*Short task:*
Please write the listing below out again exactly, leaving every picture behind.

*Dataset extract:*
┌──

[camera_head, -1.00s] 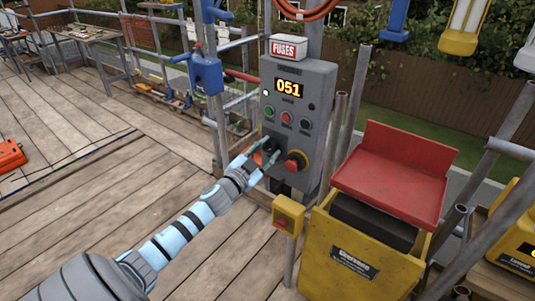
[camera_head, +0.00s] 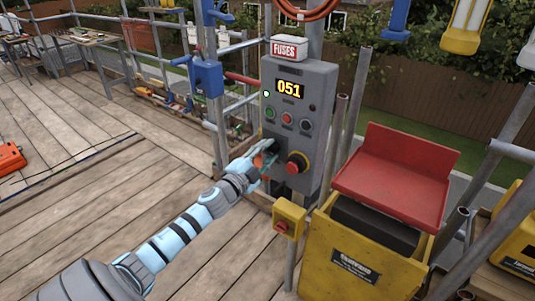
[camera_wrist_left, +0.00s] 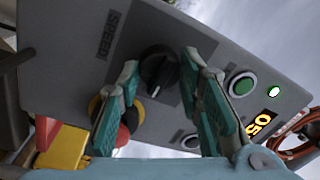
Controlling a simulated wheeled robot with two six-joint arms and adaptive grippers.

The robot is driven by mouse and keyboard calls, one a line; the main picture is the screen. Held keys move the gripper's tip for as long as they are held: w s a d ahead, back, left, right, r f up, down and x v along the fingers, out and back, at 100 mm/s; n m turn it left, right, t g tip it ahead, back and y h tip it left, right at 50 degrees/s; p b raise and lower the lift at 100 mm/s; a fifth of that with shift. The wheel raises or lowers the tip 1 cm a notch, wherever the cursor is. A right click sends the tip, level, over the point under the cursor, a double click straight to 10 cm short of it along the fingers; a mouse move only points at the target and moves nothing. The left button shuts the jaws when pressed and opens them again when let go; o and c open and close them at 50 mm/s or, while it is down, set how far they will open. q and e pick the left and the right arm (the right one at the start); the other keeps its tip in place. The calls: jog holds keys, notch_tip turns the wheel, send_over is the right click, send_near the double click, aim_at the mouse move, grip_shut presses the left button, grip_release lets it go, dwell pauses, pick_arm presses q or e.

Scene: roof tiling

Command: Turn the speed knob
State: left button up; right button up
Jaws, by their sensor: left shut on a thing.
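In the head view the fingers and hand mostly hide the knob. The lit display (camera_head: 290,89) reads 051. My right gripper is not in view.
A red mushroom button (camera_head: 294,167) on a yellow ring is just right of the knob. Green, red and dark buttons sit above. A yellow machine (camera_head: 345,262) with a red lid (camera_head: 395,175) stands at the right. A blue box (camera_head: 206,76) hangs on the scaffold pole.

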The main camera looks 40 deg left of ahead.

└──

*Worked answer:*
[camera_head, -1.00s] 
[camera_head, +0.00s] 
[camera_wrist_left, +0.00s] 
Controlling a simulated wheeled robot with two six-joint arms and adaptive grippers.

The robot is driven by mouse and keyboard calls, one a line; the main picture is the screen. Held keys move the gripper's tip for as long as they are held: w s a d ahead, back, left, right, r f up, down and x v along the fingers, out and back, at 100 mm/s; n m turn it left, right, t g tip it ahead, back and y h tip it left, right at 50 degrees/s; p b raise and lower the lift at 100 mm/s; a fifth of that with shift. The wheel raises or lowers the tip 1 cm a notch, wherever the cursor is. A right click sends the tip, level, over the point under the cursor, a double click straight to 10 cm short of it along the fingers; a mouse move only points at the target and moves nothing. The left button shuts the jaws when pressed and opens them again when let go; o and c open and close them at 50 mm/s or, while it is down, set how far they will open. q and e pick the left and the right arm (the right one at the start); the other keeps its tip in place. The calls: jog holds keys, notch_tip turns the wheel, send_over is the right click, send_near the double click, aim_at the mouse move, grip_shut presses the left button, grip_release lets it go, dwell pauses, pick_arm presses q or e.

Scene: roof tiling

Command: Turn the speed knob
State: left button up; right button up
Jaws, by their sensor: left shut on a thing.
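In the head view the fingers and hand mostly hide the knob. The lit display (camera_head: 290,89) reads 051. My right gripper is not in view.
A red mushroom button (camera_head: 294,167) on a yellow ring is just right of the knob. Green, red and dark buttons sit above. A yellow machine (camera_head: 345,262) with a red lid (camera_head: 395,175) stands at the right. A blue box (camera_head: 206,76) hangs on the scaffold pole.

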The main camera looks 40 deg left of ahead.

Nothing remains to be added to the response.